FACT is a neural network that learned to dance by watching 1,408 videos of professional dancers. Google researchers trained it to understand the relationship between music and movement - things like:
- "When there's a drum hit, raise your arms"
- "During a bass drop, crouch down"
- "When the melody rises, extend outward"
You feed it a song, and it outputs a sequence of body poses - one for every frame (60 per second). It's like having a professional choreographer that works instantly.
┌─────────────────────────────────────────────────────────┐
│ INPUT: Music (tempo, beats, melody, energy) │
│ + 2-second "seed" motion to start from │
│ ↓ │
│ ┌─────────────────────────────────────────────────┐ │
│ │ FACT Neural Network │ │
│ │ │ │
│ │ Learned from watching 5.2 hours of dance │ │
│ │ videos across 10 genres (pop, hip-hop, │ │
│ │ breakdance, house, krump, etc.) │ │
│ └─────────────────────────────────────────────────┘ │
│ ↓ │
│ OUTPUT: Body pose every 1/60th of a second │
│ (72 numbers describing joint angles) │
└─────────────────────────────────────────────────────────┘
AIST++ is a massive dance dataset that Google created:
- 1,408 dance sequences performed by 30 professional dancers
- 10 dance genres: pop, lock, waack, jazz, house, middle hip-hop, break, krump, street jazz, LA house
- 5.2 hours of motion capture data (10.1 million frames)
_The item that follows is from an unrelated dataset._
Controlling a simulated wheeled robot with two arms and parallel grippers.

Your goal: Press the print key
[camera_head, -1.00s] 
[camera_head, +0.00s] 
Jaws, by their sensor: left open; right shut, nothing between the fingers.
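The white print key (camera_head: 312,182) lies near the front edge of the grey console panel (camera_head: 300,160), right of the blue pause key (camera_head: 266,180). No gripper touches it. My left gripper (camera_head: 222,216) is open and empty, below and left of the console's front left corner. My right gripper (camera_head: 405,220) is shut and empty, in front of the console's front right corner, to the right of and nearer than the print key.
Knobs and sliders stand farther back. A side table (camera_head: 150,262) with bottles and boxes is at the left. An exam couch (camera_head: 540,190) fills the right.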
- Every dance was recorded with 9 cameras and precise motion tracking
This is what FACT learned from. The quality of the output depends on the quality of the training data, and AIST++ contains genuinely skilled dancers.
SMPL (Skinned Multi-Person Linear Model) is a standard way to describe human body poses mathematically. Instead of describing movement in words ("raise your right arm"), SMPL uses numbers.
head (joint 15)
│
neck (joint 12)
│
┌──────┴──────┐
L shoulder R shoulder
(joint 16) (joint 17)
│ │
L elbow R elbow
(joint 18) (joint 19)
│ │
L wrist R wrist
(joint 20) (joint 21)
│
spine
│
┌──────┴──────┐
L hip R hip
(joint 1) (joint 2)
│ │
L knee R knee
(joint 4) (joint 5)
│ │
L ankle R ankle
(joint 7) (joint 8)
Each of the 24 joints has 3 rotation values (x, y, z axes). So 72 numbers completely describe any human pose. FACT outputs these 72 numbers for every frame of the dance.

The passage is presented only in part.